Nelle "buatte" che confezionavano il prodotto erano così elencati i riconoscimenti ottenuti in occasione di fiere o mostre:
"Lavorazione e prodotti premiati con diploma d'onore all'Esposizione di Londra 1888", "Due diplomi d'onore all'Esposizione di Palermo 1891-2", "Gran diploma d'onore all'Esposizione Italo-Americana di Genova 1892", "Gran premio all'Esposizione Internazionale di Milano 1906".
La crisi industriale arrivò negli anni successivi al secondo dopoguerra, quando già dal 1937 la proprietà dello stabilimento era passata ai Parodi.
Il prodotto pescato nelle Egadi e lavorato all'interno degli impianti diminuì a favore del tonno congelato proveniente da altri mari.
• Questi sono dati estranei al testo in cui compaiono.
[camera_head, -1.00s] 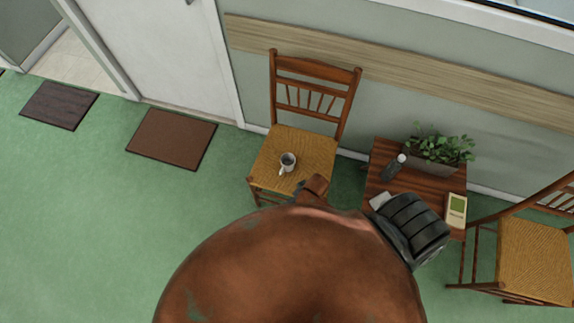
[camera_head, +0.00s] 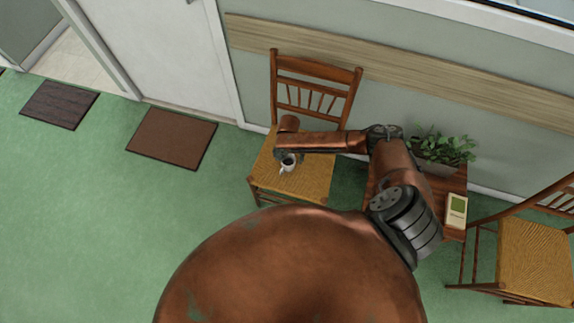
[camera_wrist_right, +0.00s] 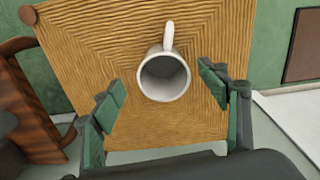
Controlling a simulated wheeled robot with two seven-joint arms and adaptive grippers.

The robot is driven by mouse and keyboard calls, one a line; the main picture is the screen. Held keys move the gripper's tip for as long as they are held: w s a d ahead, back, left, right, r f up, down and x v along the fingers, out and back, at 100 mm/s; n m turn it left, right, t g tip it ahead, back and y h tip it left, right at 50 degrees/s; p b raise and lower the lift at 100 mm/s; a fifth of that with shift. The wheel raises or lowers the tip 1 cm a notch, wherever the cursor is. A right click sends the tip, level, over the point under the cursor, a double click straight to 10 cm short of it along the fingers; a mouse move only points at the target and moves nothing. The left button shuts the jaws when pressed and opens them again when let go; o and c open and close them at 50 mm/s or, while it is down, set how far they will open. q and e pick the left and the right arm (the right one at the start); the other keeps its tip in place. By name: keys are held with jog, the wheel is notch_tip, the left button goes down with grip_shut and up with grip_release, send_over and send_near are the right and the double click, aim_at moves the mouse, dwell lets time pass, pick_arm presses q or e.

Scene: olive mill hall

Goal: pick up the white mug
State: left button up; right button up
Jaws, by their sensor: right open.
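The white mug (camera_head: 287,163) stands on the woven seat of a wooden chair (camera_head: 318,178). In the right wrist view the mug (camera_wrist_right: 164,77) is seen from above, upright, with its open mouth towards me and its handle at the top of the picture. My right gripper (camera_wrist_right: 162,105) is open, with one green-padded finger on each side of the mug's near part and gaps between fingers and mug. In the head view the right gripper (camera_head: 286,154) is over the seat at the mug, mostly hidden by its own arm. My left gripper is not in view.
A second chair (camera_head: 535,260) is at the far right. Two mats (camera_head: 172,138) lie on the green floor, which is open at left.

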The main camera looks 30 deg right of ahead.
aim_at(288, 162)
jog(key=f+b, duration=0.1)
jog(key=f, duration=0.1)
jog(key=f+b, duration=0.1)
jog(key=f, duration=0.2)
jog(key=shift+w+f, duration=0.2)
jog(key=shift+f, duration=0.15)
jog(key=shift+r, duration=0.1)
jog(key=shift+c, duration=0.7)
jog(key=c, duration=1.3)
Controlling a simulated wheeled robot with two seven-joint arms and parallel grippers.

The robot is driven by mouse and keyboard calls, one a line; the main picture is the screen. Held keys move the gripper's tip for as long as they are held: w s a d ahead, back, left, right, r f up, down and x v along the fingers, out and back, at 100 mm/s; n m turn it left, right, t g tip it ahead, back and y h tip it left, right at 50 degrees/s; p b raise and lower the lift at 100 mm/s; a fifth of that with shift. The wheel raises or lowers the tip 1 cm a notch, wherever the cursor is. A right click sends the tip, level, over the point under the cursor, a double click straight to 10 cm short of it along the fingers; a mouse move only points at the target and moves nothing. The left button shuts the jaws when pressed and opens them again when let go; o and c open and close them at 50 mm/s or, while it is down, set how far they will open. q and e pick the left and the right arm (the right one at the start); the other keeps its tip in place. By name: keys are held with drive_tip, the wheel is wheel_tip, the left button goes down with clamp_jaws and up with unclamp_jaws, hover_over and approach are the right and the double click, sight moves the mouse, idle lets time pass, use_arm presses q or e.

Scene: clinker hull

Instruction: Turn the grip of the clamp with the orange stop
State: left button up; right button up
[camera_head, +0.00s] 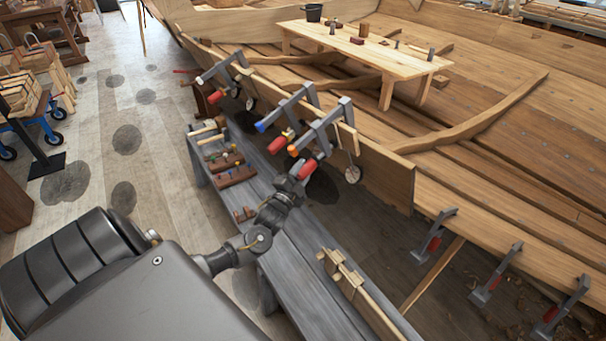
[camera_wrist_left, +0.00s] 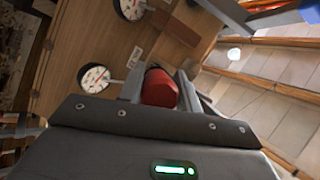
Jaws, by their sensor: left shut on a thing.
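The clamp with the orange stop (camera_head: 320,130) is a grey bar clamp on the hull's plank edge, nearest of three clamps there. Its orange stop (camera_head: 292,150) shows at the bar's lower left end. Its red grip (camera_head: 308,167) hangs below the bar. My left gripper (camera_head: 300,178) reaches up from below and is shut on this grip. In the left wrist view the red grip (camera_wrist_left: 160,88) sits between the two fingers (camera_wrist_left: 161,98), which partly hide it. My right gripper is not in view.
The blue-stop clamp (camera_head: 290,104) is close beside, with another clamp (camera_head: 226,68) farther back. A grey bench (camera_head: 300,290) with tools runs under my arm. Round dials (camera_head: 352,174) hang by the plank. More clamps (camera_head: 435,232) stand at right.

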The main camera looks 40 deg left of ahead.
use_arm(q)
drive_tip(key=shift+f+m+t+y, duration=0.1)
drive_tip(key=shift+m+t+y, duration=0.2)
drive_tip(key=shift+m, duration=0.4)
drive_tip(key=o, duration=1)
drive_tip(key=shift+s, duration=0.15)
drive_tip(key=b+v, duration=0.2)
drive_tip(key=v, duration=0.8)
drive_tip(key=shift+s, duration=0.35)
Nel 1966 e nel 1967, gli esemplari catturati a Favignana furono 2500 e 6580; fra i ricordi di "Peppe" Giangrasso vi è quello delle numerose famiglie favignanesi che con il passare degli anni persero lavoro e guadagni.
Il 1982 fece segnare la fine delle attività produttive all'interno dello stabilimento.
Dopo anni di abbandono, la Regione Siciliana acquistò l'intera struttura da Luigi Parodi, per un importo di 5 miliardi di lire.
I lavori di ristrutturazione non sono ancora del tutto terminati, ma la visita in compagnia di "Peppe" costituisce un motivo di grande interesse per la bellezza dei luoghi e per i racconti del suo storico custode, capaci di rievocare una Sicilia operosa e generosa di risorse per i suoi abitanti.